I’m sure that citing those paragraphs of scientific studies by those social scientists is going to make me even more popular among Anti-Scientologists (not). What’s so fascinating to me is – with all their feigned love of SCIENCE – how little influence actual science has on Anti-Scientologists for their claims of “mental damage” that Scientology, and other cults, do to people.

Why do you think that would be?

Because the preponderance of scientific evidence on this subject raises serious doubt on the claims of Anti-Scientologists, and other members of the anti-cult movement.

This scientific study from the University of North Carolina in 1989 shows a very high correlation between an hysterically negative view of one’s former religion and exposure to the ideas of the anti-cult movement.

As an Ex-Scientologist, there is so much to learn from social scientists in this area.

Here’s more from the article:

The American sociologist Lewis A. Coser (following the German philosopher and sociologist Max Scheler) defines an apostate as not just a person who experienced a dramatic change in conviction but “a man who, even in his new state of belief, is spiritually living not primarily in the content of that faith, in the pursuit of goals appropriate to it, but only in the struggle against the old faith and for the sake of its negation.”

The American sociologist David G. Bromley defined the apostate role as follows and distinguished it from the “defector” and the “whistleblower” roles.

  • Apostate role: defined as one that occurs in a highly polarized situation in which an organization member undertakes a total change of loyalties by allying with one or more elements of an oppositional coalition without the consent or control of the organization. The narrative documents the quintessentially evil essence of the apostate’s former organization chronicled through the apostate’s personal experience of capture and ultimate escape/rescue.
  • Defector role: an organizational participant negotiates exit primarily with organizational authorities, who grant permission for role relinquishment, control the exit process, and facilitate role transmission. The jointly constructed narrative assigns primary moral responsibility for role performance problems to the departing member and interprets organizational permission as commitment to extraordinary moral standards and preservation of public trust.
  • Whistle-blower role: defined here as when an organization member forms an alliance with an external regulatory agency through personal testimony concerning specific, contested organizational practices that the external unit uses to sanction the organization. The narrative constructed jointly by the whistle blower and regulatory agency is depicts the whistle-blower as motivated by personal conscience, and the organization by defense of the public interest.

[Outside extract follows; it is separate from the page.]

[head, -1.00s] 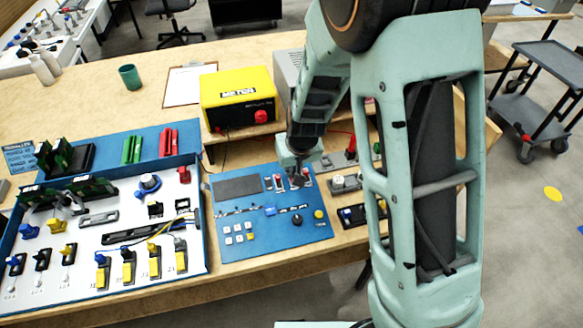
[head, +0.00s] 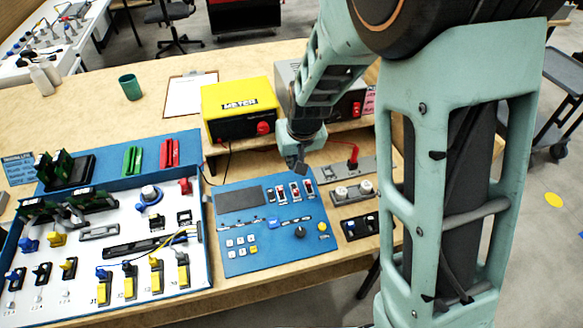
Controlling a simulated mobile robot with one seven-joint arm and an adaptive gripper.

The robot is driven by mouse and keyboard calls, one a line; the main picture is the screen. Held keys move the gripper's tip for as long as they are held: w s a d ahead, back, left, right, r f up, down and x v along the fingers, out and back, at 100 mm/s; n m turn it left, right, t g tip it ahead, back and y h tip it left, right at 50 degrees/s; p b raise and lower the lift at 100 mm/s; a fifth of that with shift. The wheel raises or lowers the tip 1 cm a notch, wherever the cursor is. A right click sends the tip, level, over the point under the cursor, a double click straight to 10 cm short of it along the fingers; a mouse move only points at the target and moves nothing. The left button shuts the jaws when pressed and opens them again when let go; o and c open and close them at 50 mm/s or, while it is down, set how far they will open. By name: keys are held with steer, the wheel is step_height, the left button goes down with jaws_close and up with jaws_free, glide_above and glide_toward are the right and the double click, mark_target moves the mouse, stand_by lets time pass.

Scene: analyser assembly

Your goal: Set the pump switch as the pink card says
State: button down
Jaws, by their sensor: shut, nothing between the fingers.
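The blue control panel (head: 232,262) lies flat on the wooden bench. A row of several small red-and-white rocker switches (head: 282,192) sits near its top right. Their labels are too small to read, so I cannot tell which is the pump switch or how it is set. A pink card (head: 369,100) shows partly at the right of the grey box, behind my arm; its writing is not legible. My gripper (head: 299,167) points down just behind the right end of the switch row. It is shut and empty, and looks apart from the switches.
The yellow meter (head: 238,105) and grey box (head: 287,75) stand on a raised shelf behind the panel. A white board with parts (head: 130,284) lies to the left. Small modules with a red plug (head: 352,158) and knobs (head: 352,193) sit to the right.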

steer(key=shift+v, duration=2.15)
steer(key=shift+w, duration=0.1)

Stuart A. Wright, an American sociologist and author, asserts that apostasy is a unique phenomenon and a distinct type of religious defection, in which the apostate is a defector “who is aligned with an oppositional coalition in an effort to broaden the dispute, and embraces public claims-making activities to attack his or her former group.[5]

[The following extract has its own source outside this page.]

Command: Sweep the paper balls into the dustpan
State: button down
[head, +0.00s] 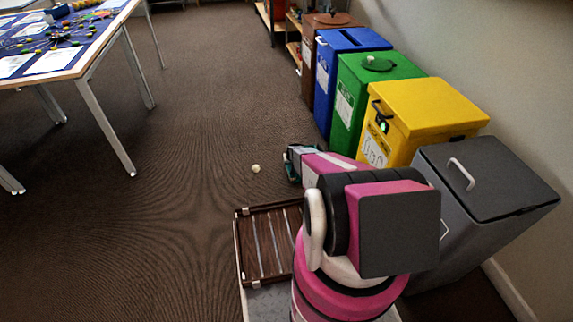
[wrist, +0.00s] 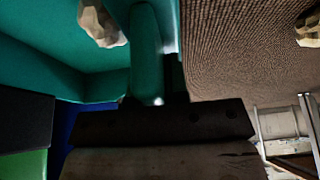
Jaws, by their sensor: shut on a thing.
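The teal dustpan (wrist: 40,52) fills the upper left of the wrist view, and a small part of it shows in the head view (head: 291,166). My gripper (wrist: 158,100) is shut on what looks like its teal handle, with the jaws only partly in view. One crumpled whitish paper ball (wrist: 100,22) shows against the dustpan, seemingly inside it. Another paper ball (head: 256,168) lies on the carpet just left of my gripper in the head view; a ball cut by the right edge of the wrist view (wrist: 308,28) also lies on carpet. I cannot make out a brush.
Grey (head: 490,185), yellow (head: 430,100), green (head: 380,68), blue (head: 352,40) and brown bins line the right wall. A table (head: 85,62) with cards stands at the upper left. The brown carpet (head: 190,120) between them is clear.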

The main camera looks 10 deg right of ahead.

That bolded is mine. Does it sound familiar?

Context is everything. Breaking these 3 types of Exes out into those three bins above:

  • Apostate Role
  • Defector Role
  • Whistle-blower Role

allows for a better analysis of the types of ways that people leave cults. And, I think it better illuminates your own context as an Ex-Scientologist. The prevailing view among Ex-Scientologists is that the Apostate group shows “more responsibility” for their fellow man. But the apostate group has some very revealing characteristics:

The Capture Story
The Atrocity Tales
The Escape Story
The Pleas for Government Intervention (and the resulting government apathy to such pleas)
These characteristics don’t only occur with Anti-Scientologist apostates. They occur in a very small percentage of all people who leave all religions.

They are the Apostate group.

They have been identified by social scientists who study these things. And not all of them are “paid off” by the Church of Scientology, either. The apostate group is different in the ways above than others who leave.

Is apostasy an identifiable human response for some people who change their minds about something as deeply rooted into their self-identity as religious and spiritual belief?

I am very aware that the Church of Scientology has used the word “apostate” to try to discredit the atrocity tales of Ex-Scientologists and to shudder them into silence. But this particular use of the word is of a very specific group of people who share many very real characteristics from many different religions and cults – not just Scientology – but ALL religions. We could call them the “Striped Shirt/Plaid Pants” group from now on if that helps your passions make your reason less passive.

By studying this information, I think I have found one of the last steps of leaving Ex-Scientology behind forever – by owning my apostasy.

More on this for future posts.

What? You thought I’d just shut up now and disappear?

No way.

Just like when I left Scientology, I’m just getting started leaving Ex-Scientology!